— START OF Data section —
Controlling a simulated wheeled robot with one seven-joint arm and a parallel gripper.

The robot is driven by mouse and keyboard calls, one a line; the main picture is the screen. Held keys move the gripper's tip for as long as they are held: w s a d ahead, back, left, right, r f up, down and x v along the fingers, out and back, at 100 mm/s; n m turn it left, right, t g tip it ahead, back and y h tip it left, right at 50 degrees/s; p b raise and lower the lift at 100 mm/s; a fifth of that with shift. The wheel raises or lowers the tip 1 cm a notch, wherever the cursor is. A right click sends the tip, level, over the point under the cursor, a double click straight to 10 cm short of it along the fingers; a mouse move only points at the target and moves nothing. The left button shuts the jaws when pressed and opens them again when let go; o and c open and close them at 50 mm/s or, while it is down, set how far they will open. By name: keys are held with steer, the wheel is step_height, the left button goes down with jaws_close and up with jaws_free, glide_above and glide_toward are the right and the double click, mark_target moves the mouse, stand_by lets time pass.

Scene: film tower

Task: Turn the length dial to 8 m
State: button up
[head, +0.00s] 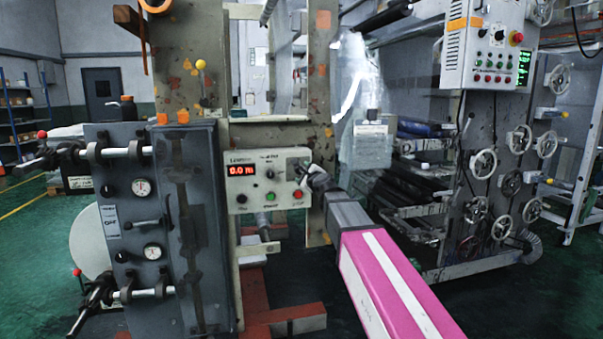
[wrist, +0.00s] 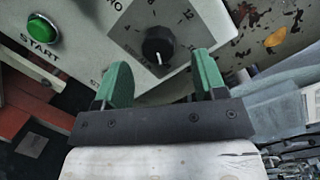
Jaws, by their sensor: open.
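The length dial (wrist: 158,45) is a round black knob with a white mark on its lower edge in the wrist view. The numbers 8, 12 and 16 are printed around it on the pale control panel (wrist: 75,12). My gripper (wrist: 162,66) is open, its two green fingers on either side just short of the knob, with nothing between them that I can see held. In the head view my gripper (head: 308,174) is at the right part of the panel (head: 258,155) and covers the dial there. The red display (head: 241,170) reads 0.0 m.
A green START button (wrist: 42,29) is on the panel; it also shows in the head view (head: 270,196). A red button (head: 298,194) sits just below my gripper. A grey machine with levers (head: 150,220) stands left, and a column with handwheels (head: 490,170) stands right.

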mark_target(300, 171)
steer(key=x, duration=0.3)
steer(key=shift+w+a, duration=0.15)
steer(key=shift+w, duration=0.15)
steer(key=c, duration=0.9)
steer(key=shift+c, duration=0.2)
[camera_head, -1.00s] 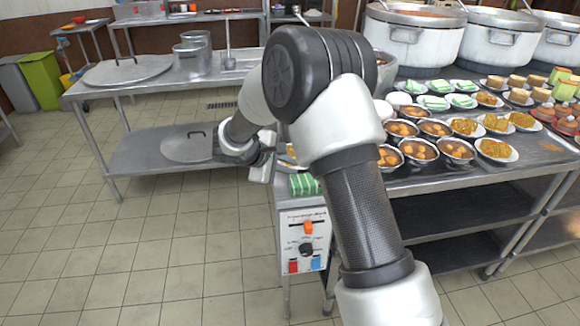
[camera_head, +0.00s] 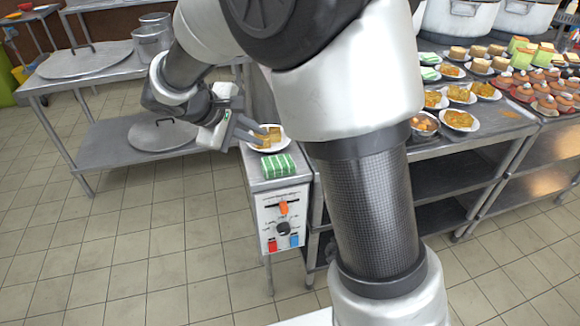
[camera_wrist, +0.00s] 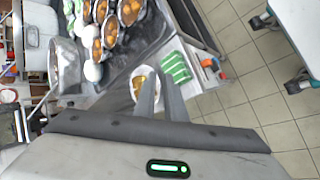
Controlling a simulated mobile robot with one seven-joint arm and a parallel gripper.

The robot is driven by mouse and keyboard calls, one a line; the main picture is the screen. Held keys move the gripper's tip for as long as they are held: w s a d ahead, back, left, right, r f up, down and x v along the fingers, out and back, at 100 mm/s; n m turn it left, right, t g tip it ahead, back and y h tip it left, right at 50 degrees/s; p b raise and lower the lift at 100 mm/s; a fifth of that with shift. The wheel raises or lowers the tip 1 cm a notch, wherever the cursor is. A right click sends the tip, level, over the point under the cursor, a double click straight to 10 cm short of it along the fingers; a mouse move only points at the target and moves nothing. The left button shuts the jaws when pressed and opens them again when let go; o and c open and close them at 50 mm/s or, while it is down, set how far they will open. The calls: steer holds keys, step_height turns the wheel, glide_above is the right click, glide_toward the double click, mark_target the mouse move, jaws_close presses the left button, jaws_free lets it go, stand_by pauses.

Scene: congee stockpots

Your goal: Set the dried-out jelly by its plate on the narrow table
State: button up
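The narrow table (camera_head: 256,160) has a white plate (camera_head: 282,145) on it. Yellow-brown pieces, seemingly the jelly (camera_head: 273,135), lie on this plate; it is too small to tell how many. My gripper (camera_head: 252,132) is just left of the plate, its fingers pointing at it and close to its left edge. In the wrist view my gripper (camera_wrist: 159,76) is open and empty, with a gap between its two fingers. The plate shows there at and behind the fingers, partly hidden, with the jelly (camera_wrist: 139,82) beside the left finger.
A green striped block or cloth (camera_head: 268,167) lies in front of the plate. A control panel (camera_head: 283,218) is on the table's front. A long table to the right holds several dishes of food (camera_head: 458,119). A steel table with a lower shelf (camera_head: 110,145) stands left. The tiled floor in front is clear.

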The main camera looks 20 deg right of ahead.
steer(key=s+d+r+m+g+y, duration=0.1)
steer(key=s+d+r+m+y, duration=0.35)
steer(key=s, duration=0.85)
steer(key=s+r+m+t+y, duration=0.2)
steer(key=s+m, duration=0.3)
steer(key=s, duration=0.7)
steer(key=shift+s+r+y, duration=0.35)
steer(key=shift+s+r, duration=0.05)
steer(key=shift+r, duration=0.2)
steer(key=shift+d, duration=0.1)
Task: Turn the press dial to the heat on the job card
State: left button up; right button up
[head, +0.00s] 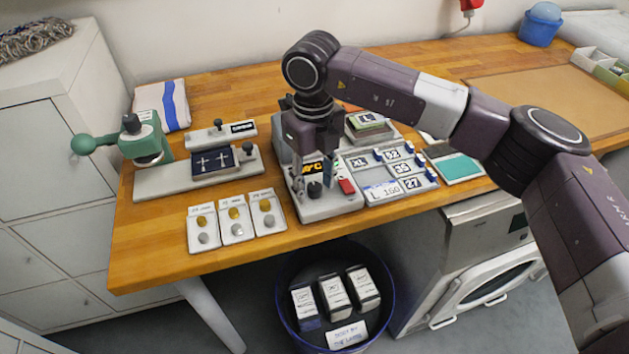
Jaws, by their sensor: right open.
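The heat press (325,209) is a pale grey unit near the front edge of the wooden bench. Its black dial (314,189) sits on the front panel, below an amber display (312,168) that is partly hidden; only a "°C" mark reads. My right gripper (313,150) points down over the press, open and empty, above and behind the dial and apart from it. The dial's setting is too small to tell. My left gripper is out of view.
A red button (347,186) is close right of the dial. A tray (372,170) with size tiles adjoins the press. Three button cards (234,231) lie to the left, near a green hand press (144,142). A blue bin (283,300) stands below the bench edge.

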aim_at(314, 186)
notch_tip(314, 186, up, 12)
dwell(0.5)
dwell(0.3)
— END OF Data section —
Objective :: Count how many lines include the string "Scene". Nothing but the number is needed.

Reply to the task :: 2